MUDKISS FANZINE Vocally, Thomas and Alex never sounded better, beautiful harmonies flourish and bloom in and amongst subtle musical suggestions towards Big Star, Teenage Fanclub even Prefab Sprout and The Beatles. “Idiots” is an album designed for Summer, an exquisite, heartfelt collection of songs, which even in the more sombre moments has the capacity to uplift. I seriously doubt you’ll hear a more beautiful record all year. The only “Idiots” around here, those who choose to ignore The Electric Soft Parade.

MUSIC OMH Summertime In My Heart marks a particular highlight with a bright, breezy, warm-weather dash that stands shoulder-to-shoulder with their catchiest of tracks… this is pure gold; an effortless encapsulation of the White brothers’ special ingredients.

NORTHANTS TELEGRAPH …the White brothers have thankfully emerged from this lengthy hiatus with their rare ability to conjure free-flowing melodies out of the ether totally intact… The eclectic Brighton duo cite vocal influences as diverse as Freddie Mercury, Robert Wyatt and Chicago as they unveil a beguiling package which often seems to represent a conscious throwback to the innocent charm of sixties pop, with The Sun Never Sets Around Here, Brother, You Must Walk Your Path Alone and Summertime In My Heart capturing their deceptively tuneful sound at its most seductive.

POP UNDREGROUND Great to hear from these guys again, in an album that really sets itself apart from their previous records. What makes this group so good is the sheer amount of hooks and melodies packed into each song. The songs glide along brilliantly and keep you engaged no matter what. You will be singing parts of these songs over and over again.

RGDINMALAYSIA Now after a number of side projects the White brothers, the core of ESP, have returned with a record that sounds like a cross between The Smiths, Aztec Camera, The Housemartins, The Trashcan Sinatras, and newer bands like the Crookes. Shimmery Rickenbacker guitars lend the proceedings a pretty summery feel. Songs are sweet love songs or odes to other pleasant feelings with nice clear harmonies and well crafted wordplay. It sounds like a completely different band most of the time but this is probably their most accessible record so far.
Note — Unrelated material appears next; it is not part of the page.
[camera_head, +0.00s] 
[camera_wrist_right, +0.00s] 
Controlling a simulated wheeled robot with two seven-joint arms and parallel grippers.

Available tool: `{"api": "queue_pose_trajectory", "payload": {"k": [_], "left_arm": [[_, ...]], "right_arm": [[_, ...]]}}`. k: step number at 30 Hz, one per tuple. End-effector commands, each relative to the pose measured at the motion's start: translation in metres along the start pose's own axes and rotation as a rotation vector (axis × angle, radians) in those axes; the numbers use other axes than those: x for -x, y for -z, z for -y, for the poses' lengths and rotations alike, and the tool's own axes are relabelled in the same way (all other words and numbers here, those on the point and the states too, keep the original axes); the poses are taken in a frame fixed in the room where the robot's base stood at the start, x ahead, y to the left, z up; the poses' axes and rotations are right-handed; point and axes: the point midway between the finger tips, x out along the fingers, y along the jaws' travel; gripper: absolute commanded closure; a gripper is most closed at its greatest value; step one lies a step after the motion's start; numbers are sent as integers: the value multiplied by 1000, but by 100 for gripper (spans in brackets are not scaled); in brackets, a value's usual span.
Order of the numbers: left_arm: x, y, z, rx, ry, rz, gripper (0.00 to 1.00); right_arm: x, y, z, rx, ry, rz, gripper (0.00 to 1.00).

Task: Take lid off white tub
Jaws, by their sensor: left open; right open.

ROCKSUCKER Some used to mock The Electric Soft Parade for declaring themselves to have been influenced by The Boo Radleys, but these people knew not what they were on about; The Boo Radleys were a truly great band and ESP have made a bold play for similarly exalted status with this psych-tinged pop odyssey… IDIOTS is a procession of musical sweet spots from start to finish…
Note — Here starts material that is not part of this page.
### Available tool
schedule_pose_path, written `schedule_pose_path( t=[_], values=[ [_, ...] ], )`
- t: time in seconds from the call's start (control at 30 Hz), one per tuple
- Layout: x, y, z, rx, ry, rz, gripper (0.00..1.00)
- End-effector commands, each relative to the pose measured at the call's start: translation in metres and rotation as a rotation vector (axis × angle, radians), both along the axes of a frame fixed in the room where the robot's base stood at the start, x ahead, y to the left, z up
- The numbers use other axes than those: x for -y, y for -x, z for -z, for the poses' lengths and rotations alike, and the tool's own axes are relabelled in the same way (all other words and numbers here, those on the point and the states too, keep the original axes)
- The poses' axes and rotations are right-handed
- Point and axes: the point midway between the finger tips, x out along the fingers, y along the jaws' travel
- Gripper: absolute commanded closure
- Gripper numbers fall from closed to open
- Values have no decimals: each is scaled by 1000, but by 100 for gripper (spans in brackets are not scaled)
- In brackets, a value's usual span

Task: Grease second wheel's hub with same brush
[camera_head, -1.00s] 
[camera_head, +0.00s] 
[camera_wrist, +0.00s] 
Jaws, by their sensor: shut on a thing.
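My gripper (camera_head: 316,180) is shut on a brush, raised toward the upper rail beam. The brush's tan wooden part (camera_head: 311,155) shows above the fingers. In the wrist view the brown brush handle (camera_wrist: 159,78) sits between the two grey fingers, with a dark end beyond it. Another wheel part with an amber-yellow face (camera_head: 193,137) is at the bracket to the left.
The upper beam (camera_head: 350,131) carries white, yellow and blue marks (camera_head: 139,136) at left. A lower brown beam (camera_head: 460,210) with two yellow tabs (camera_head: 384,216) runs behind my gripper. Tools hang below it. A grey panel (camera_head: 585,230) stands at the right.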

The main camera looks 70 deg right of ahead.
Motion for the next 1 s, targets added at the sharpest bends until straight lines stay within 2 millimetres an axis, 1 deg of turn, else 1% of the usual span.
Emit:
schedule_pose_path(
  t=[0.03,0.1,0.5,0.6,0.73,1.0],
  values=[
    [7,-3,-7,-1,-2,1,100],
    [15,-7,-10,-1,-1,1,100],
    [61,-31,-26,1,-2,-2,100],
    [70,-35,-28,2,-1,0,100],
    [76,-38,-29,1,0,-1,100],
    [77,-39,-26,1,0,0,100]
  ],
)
“Idiots” (lower case) is phenomenal stuff; heavenly, Teenage Fanclubby jangle pop that wanders first into a synthy pre-chorus and then into a laterally conceived, SFA/Blur-esque stomp of a chorus. At this juncture, Rocksucker senses confirmation of our suspicion that The Electric Soft Parade are taking on familiar forms so well and with such innate creativity that they are entirely exonerated for their relative disinclination for originality. All of which is a long-winded way of saying “it doesn’t have to sound new when it sounds as good as this”.

THE FOUR OH FIVE ‘The Corner of Highdown and Montefiore’ starts as a low-key acoustic ballad with a melody that kind of recalls the work of Elliott Smith before going into a chorus that is more akin to bands like Radiohead at some of their stronger moments. The Electric Soft Parade even offer their trippy take on the ‘Hey Jude’-style, repetitive-but-in-motion ending which makes the song extremely contemplative.
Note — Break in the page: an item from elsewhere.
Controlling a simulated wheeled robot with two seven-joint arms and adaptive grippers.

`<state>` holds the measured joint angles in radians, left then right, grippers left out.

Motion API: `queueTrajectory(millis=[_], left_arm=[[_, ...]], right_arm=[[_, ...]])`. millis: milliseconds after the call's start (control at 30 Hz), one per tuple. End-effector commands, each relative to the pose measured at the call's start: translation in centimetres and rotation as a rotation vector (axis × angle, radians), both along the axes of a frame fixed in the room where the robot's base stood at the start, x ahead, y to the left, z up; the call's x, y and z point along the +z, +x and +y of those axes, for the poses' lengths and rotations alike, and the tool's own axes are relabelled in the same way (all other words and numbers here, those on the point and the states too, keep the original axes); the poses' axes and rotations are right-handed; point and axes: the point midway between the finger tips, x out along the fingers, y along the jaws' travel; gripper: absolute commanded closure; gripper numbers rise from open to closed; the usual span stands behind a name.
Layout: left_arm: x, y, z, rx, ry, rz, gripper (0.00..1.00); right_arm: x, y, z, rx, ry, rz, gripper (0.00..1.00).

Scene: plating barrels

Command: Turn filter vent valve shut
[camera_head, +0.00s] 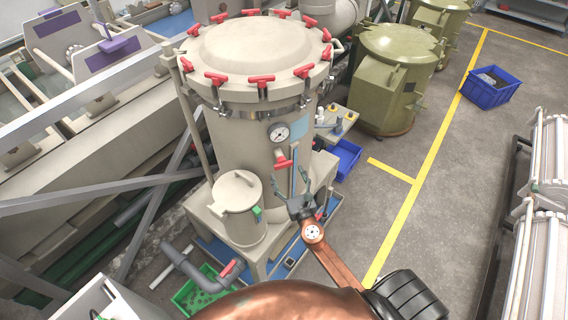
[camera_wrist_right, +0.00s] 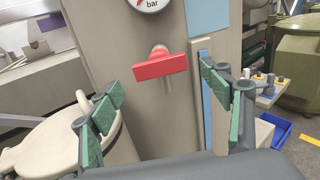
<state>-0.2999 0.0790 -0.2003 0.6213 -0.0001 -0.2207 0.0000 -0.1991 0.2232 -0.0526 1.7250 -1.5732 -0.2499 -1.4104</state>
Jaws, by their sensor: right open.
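A red valve handle (camera_head: 283,163) sticks out from the front of the tall beige filter vessel (camera_head: 234,150), just below its round pressure gauge (camera_head: 279,133). In the right wrist view the red handle (camera_wrist_right: 160,67) lies nearly level across its short stem, right end slightly higher. My right gripper (camera_head: 291,184) is in front of the vessel, a little below and right of the handle. In the wrist view its green-padded fingers (camera_wrist_right: 165,105) are spread wide, with nothing between them; the handle is beyond them, apart. My left gripper is not in view.
A small lidded pot (camera_head: 237,208) stands at the vessel's front left. A blue vertical strip (camera_wrist_right: 206,90) is right of the handle. Red clamps ring the vessel lid (camera_head: 255,48). A green crate (camera_head: 200,290) and pipe lie below; open floor (camera_head: 430,190) is right.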

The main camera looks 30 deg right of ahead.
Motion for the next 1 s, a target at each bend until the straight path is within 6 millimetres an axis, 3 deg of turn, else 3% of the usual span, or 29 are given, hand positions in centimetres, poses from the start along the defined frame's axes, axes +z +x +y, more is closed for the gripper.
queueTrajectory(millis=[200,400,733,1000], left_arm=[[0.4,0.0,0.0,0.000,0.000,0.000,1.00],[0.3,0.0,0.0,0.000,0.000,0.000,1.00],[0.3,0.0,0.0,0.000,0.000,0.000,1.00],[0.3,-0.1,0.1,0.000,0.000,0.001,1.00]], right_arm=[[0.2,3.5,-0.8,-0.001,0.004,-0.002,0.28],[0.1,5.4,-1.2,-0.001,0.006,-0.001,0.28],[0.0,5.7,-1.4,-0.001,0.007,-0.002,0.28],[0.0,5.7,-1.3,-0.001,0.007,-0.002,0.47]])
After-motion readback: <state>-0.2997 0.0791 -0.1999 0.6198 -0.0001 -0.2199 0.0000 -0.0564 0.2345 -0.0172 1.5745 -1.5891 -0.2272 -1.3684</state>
On the subject of Paul McCartney, songs like ‘Mr. Mitchell’ prove that ESP have been studying the craft of writing catchy pop tunes for some time now and that their work has definitely paid off. The piano-based song that boasts some really great descending harmonies on the chorus is the kind of effort that will always be interesting, and the wonderfully executed meter change near the end is as delightful as it is surprising. The fade out at the end of the track made me realize how little you hear fade outs anymore and suggests that this would be a great song for the radio.

THIS IS FAKE DIY Of course, this is an older and more refined Electric Soft Parade. The spirit of their youth is now complemented by a more measured and nuanced sensibility. The record is full of nods to unabashedly ambitious 70s pop rock bands like ELO, as well as the quaint and jaunty musicality of ‘Sgt Pepper’s’-era The Beatles. This manifests itself in some glorious songs that combine an understated charm with a rich melodic quality.

There is an expanse here that has come with age and experience; ‘The Corner Of Highdown And Montefiore’ morphs from a folksy beginning into a grand aching ballad full of yearning guitar solos. You couldn’t imagine them doing this twelve years ago but now it feels just right.